* _Task objective_: Which lines below hold the word "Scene"? Report each one.

* _Extracted records_:
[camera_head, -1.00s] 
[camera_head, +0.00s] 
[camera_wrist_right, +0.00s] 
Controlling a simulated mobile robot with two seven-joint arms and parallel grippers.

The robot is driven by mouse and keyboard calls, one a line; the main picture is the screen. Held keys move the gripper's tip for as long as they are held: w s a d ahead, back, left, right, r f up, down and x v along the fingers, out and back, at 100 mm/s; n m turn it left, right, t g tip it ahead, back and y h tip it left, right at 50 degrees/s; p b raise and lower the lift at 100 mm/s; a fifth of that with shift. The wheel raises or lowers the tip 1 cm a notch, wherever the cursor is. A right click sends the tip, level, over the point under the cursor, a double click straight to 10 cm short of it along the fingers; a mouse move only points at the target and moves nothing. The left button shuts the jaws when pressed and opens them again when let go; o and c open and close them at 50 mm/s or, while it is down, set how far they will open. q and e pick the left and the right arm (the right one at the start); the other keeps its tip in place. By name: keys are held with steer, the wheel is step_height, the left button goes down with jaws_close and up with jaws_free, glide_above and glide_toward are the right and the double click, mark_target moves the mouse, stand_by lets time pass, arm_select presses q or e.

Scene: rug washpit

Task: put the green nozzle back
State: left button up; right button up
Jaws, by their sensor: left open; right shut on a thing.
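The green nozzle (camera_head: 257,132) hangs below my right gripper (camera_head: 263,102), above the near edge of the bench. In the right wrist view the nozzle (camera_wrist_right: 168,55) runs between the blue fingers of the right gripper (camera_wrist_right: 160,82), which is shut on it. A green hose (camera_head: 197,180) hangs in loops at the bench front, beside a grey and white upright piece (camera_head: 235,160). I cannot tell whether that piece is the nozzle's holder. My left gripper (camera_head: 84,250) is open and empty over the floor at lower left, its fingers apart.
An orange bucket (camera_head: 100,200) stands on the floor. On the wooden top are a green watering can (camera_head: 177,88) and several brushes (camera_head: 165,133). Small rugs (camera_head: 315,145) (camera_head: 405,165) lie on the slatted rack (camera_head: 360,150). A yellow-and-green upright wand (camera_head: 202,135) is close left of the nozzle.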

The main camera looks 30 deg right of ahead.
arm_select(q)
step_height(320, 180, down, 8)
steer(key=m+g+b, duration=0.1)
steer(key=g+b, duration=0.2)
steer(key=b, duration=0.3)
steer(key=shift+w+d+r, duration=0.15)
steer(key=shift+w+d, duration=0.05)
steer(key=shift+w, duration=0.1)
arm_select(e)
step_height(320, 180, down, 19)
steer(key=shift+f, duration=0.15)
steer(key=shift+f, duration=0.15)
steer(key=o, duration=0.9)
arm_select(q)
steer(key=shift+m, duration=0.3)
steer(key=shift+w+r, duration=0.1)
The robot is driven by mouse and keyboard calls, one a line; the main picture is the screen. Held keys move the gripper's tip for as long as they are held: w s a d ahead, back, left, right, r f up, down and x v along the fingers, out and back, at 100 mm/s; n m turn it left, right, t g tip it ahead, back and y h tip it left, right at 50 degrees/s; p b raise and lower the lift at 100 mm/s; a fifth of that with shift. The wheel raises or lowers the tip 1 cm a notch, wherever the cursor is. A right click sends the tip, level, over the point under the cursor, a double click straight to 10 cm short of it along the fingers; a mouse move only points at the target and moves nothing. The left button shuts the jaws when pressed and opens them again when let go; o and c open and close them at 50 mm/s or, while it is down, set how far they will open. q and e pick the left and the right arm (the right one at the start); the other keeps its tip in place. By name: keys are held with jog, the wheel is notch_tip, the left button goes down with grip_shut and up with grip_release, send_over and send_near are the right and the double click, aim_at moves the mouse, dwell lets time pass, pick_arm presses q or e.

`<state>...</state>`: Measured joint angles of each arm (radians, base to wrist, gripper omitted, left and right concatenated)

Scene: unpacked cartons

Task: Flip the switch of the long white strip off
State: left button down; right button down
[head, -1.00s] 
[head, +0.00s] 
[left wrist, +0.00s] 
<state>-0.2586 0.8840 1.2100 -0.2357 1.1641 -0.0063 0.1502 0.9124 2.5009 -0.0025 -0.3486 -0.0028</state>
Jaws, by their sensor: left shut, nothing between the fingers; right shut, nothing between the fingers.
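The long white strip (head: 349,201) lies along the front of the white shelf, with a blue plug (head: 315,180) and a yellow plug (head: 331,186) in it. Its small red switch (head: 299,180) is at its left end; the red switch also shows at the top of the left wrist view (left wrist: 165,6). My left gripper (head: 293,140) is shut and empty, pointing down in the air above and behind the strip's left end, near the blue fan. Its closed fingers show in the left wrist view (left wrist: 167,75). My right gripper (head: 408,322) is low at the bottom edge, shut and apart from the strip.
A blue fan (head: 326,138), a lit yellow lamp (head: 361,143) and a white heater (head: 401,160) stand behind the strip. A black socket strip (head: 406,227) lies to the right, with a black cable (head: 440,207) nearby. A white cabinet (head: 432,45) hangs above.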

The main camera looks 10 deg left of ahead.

* _Answer to the problem_:
Scene: rug washpit
Scene: unpacked cartons

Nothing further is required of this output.